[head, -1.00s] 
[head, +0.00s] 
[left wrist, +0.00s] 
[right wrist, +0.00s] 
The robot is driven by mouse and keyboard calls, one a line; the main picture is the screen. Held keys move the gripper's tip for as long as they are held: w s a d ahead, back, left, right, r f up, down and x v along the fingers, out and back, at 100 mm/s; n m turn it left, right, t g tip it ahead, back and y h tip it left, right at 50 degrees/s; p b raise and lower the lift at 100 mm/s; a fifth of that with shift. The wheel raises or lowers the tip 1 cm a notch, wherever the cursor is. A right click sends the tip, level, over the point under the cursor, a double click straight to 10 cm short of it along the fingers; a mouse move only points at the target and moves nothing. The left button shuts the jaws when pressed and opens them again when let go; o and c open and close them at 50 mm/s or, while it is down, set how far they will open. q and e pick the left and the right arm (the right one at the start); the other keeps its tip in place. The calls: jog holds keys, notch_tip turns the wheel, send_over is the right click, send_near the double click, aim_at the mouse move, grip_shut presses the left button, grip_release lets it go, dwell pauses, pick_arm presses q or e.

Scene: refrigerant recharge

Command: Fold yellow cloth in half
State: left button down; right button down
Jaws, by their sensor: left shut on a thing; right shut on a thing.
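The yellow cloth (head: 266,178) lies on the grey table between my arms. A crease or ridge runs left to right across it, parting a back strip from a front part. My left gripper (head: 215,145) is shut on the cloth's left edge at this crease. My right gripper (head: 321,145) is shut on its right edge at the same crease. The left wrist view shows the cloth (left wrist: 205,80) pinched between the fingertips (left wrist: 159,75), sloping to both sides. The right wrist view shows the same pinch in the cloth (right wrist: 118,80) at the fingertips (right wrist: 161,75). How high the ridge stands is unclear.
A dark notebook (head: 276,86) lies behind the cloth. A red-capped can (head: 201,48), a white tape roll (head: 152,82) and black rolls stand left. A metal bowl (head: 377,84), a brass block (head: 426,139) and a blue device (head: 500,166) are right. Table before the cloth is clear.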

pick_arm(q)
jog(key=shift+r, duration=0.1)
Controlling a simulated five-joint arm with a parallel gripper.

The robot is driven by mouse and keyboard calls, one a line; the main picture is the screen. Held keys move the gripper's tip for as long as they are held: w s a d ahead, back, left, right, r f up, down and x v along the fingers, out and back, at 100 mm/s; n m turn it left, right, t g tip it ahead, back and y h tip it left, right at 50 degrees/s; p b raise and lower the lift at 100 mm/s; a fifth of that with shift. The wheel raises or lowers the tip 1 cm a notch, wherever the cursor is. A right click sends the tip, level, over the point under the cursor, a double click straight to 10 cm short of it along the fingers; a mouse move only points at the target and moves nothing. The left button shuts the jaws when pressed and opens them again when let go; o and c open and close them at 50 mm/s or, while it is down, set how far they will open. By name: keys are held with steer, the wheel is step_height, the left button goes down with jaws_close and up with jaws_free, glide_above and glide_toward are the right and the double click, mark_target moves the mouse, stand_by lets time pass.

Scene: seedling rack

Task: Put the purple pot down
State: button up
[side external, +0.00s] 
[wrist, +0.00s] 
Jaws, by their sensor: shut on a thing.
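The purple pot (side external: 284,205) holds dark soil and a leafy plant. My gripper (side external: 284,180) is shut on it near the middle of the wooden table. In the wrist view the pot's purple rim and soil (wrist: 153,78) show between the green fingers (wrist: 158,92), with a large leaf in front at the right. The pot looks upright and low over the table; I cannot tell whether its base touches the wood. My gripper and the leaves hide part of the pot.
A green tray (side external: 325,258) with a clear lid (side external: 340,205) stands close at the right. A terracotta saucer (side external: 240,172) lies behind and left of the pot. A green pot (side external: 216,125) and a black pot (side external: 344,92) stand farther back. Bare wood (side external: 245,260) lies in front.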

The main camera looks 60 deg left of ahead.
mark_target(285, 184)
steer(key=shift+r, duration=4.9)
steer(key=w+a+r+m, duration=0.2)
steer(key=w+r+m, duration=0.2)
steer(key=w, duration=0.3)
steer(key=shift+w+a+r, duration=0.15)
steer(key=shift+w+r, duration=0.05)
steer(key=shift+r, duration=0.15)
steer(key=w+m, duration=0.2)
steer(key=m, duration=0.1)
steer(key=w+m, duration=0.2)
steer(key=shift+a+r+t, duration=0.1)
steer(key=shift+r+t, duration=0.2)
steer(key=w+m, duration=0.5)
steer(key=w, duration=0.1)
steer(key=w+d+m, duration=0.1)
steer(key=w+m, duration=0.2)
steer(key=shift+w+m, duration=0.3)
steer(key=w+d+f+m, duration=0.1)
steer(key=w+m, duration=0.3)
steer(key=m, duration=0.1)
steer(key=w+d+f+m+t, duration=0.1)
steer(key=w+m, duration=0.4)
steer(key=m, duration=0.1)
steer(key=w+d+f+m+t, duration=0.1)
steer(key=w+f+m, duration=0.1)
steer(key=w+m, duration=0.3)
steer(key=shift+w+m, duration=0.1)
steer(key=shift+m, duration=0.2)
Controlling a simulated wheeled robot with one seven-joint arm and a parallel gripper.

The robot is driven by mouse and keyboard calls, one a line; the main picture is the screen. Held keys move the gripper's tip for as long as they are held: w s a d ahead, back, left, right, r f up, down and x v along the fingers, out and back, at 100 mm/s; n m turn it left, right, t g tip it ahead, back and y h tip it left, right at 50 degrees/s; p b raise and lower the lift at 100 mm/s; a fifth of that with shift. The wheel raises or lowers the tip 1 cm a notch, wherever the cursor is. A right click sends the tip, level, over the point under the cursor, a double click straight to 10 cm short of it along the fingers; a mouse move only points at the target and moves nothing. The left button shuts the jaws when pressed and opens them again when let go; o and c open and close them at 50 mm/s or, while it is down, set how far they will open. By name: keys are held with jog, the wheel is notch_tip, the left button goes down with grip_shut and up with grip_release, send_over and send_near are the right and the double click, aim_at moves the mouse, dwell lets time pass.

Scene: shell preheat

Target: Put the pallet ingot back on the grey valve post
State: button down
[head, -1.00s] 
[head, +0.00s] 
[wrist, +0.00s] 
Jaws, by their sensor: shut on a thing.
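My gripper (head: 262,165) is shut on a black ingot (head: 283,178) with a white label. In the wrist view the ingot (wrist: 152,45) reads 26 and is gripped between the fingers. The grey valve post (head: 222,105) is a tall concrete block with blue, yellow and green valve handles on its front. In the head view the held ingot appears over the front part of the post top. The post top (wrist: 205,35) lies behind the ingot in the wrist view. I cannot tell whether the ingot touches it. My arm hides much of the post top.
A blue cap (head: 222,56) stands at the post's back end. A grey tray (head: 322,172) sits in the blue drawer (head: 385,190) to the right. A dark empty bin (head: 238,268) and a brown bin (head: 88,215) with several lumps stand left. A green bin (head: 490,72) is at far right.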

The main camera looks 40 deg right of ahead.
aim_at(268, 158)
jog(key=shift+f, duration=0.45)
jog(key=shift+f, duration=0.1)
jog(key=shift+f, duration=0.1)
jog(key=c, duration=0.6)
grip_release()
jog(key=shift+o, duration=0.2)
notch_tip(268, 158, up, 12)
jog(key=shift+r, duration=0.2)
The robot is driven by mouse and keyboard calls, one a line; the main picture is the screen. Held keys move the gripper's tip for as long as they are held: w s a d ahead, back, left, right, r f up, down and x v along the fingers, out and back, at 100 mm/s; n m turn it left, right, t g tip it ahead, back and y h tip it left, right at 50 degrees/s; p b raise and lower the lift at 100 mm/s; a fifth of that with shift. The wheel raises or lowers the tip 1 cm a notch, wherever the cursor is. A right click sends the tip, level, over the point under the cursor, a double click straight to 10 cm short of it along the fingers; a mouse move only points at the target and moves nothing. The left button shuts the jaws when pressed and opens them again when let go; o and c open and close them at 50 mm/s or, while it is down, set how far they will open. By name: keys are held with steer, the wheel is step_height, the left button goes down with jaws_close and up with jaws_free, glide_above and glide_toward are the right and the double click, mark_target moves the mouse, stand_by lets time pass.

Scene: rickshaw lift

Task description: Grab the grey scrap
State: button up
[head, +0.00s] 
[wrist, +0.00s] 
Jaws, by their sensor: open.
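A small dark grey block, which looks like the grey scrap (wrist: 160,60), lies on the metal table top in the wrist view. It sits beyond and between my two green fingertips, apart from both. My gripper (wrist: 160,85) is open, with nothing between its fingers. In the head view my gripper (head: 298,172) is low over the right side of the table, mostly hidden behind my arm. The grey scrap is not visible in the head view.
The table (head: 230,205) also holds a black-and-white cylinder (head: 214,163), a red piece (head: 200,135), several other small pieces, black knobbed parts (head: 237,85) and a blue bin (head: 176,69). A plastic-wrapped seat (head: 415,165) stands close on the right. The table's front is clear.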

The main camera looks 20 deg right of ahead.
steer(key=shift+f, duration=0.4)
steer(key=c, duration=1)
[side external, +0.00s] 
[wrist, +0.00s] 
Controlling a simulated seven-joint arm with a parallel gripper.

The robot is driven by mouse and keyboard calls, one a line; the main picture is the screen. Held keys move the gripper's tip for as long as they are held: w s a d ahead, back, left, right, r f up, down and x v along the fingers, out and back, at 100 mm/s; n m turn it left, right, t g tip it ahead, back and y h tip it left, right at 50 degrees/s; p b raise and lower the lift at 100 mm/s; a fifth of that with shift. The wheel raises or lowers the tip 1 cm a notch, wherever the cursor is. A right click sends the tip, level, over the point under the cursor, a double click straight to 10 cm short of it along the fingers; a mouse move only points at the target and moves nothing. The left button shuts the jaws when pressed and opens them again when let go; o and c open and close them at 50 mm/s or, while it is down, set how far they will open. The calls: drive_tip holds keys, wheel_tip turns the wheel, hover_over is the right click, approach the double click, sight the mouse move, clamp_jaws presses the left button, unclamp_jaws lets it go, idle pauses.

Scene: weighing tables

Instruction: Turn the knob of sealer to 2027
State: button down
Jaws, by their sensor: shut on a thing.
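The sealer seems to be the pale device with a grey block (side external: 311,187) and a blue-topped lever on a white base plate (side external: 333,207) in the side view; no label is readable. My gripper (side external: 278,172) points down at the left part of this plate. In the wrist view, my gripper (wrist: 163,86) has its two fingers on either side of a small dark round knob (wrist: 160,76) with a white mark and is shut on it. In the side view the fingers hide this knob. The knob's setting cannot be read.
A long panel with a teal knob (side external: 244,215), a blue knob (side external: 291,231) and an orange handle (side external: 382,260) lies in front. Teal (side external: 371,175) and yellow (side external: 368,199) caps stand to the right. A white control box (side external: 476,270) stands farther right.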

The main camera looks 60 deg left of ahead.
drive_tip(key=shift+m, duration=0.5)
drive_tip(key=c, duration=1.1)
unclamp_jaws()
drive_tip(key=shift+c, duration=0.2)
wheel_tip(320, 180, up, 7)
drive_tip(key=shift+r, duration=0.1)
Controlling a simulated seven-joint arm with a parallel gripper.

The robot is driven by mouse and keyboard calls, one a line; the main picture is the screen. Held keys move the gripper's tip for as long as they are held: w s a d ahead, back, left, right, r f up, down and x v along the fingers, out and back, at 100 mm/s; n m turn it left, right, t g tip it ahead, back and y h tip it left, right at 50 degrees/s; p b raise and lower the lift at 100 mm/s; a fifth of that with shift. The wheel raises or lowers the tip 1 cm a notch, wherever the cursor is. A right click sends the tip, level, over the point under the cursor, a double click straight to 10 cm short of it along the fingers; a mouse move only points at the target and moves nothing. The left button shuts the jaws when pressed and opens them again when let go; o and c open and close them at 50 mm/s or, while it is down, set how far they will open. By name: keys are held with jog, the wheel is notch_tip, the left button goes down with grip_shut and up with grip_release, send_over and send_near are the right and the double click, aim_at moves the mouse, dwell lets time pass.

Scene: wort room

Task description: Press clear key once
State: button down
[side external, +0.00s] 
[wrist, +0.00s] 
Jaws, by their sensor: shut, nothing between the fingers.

• _STATED EXERCISE_:
How many lines of the listing above include the word "description"? State the number and nothing else.

• _CORRECT OUTPUT_:
2